Entries from a dataset:

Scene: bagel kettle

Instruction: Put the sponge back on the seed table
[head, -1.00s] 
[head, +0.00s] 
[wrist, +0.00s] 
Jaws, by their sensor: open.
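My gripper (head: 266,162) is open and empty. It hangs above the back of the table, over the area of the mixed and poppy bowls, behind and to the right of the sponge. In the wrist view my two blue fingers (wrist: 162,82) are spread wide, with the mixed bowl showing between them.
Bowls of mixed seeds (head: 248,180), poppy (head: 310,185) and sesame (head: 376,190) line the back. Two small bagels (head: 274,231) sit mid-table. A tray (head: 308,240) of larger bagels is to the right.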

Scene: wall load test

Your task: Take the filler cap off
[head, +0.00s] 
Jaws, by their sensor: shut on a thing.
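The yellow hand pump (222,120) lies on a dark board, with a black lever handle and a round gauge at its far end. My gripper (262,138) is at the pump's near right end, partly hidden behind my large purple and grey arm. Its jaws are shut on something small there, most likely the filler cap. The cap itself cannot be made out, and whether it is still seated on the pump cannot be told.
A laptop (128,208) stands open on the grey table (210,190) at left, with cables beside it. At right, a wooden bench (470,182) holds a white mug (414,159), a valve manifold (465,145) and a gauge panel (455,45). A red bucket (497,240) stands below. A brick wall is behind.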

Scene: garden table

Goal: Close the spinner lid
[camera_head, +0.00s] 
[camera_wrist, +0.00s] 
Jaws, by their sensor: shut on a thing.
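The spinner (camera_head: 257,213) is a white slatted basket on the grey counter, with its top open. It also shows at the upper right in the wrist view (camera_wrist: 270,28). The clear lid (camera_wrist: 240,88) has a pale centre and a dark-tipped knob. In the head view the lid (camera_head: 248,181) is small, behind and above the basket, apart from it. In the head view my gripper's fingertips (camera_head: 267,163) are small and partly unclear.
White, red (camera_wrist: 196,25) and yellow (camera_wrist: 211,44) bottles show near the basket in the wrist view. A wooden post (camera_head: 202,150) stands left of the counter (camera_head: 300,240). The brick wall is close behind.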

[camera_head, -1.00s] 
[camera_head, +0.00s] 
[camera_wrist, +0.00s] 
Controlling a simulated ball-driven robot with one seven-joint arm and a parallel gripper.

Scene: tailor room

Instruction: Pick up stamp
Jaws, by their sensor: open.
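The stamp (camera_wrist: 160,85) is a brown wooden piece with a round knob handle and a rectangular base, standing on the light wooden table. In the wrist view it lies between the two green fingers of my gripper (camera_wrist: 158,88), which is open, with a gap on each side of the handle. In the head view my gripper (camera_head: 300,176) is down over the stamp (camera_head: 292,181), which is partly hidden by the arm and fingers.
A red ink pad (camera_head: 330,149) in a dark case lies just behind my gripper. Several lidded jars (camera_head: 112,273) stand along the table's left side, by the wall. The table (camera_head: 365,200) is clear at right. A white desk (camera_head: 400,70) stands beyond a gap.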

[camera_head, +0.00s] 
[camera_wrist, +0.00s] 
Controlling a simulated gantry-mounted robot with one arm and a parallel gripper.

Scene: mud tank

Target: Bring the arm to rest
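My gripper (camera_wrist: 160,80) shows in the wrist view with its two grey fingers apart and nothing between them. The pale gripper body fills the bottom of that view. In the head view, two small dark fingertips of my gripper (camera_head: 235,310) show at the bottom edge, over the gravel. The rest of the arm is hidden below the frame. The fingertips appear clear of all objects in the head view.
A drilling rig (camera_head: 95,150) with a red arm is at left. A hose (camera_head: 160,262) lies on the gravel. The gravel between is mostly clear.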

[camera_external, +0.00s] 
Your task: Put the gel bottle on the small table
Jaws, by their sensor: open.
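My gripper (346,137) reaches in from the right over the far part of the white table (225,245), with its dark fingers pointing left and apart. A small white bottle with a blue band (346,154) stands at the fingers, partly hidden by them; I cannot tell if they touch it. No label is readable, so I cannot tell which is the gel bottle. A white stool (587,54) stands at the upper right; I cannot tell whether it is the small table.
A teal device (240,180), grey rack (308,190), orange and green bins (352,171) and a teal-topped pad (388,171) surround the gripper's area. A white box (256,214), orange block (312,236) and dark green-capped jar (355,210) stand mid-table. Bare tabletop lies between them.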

OBJECTIVE —
Locate each line containing the string "Scene" and show it.

RESPONSE BELOW —
Scene: bagel kettle
Scene: wall load test
Scene: garden table
Scene: tailor room
Scene: mud tank

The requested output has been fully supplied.